_DATA EXTRACT_:
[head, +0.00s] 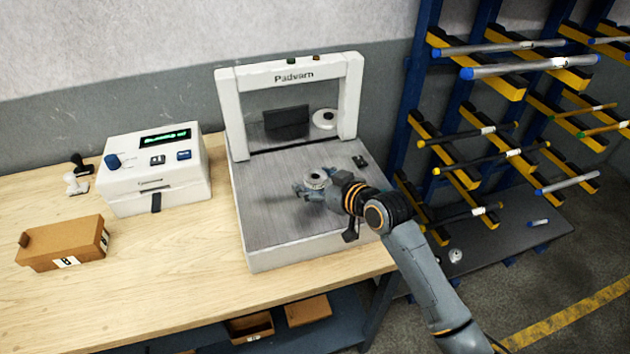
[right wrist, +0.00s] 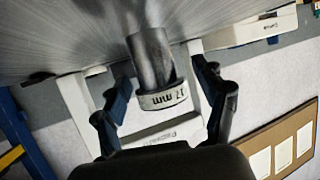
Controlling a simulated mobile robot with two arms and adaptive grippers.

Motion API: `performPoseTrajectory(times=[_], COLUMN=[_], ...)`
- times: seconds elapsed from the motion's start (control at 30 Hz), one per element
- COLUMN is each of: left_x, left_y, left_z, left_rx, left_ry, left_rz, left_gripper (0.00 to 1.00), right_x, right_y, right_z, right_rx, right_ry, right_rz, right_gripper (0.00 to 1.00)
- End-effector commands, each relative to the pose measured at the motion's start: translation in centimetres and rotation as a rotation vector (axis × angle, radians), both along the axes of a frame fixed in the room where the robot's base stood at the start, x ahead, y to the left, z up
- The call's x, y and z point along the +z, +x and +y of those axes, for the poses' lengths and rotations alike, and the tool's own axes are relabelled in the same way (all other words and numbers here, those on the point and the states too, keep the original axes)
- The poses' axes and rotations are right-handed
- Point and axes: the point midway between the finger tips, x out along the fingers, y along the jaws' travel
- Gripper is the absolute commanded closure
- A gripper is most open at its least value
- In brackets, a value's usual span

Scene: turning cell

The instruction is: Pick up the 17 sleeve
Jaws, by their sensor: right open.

_WHAT THE TASK ASKS_:
Within the listing above, find every line containing the string "poses" and return it.

_RESPONSE_:
- The call's x, y and z point along the +z, +x and +y of those axes, for the poses' lengths and rotations alike, and the tool's own axes are relabelled in the same way (all other words and numbers here, those on the point and the states too, keep the original axes)
- The poses' axes and rotations are right-handed

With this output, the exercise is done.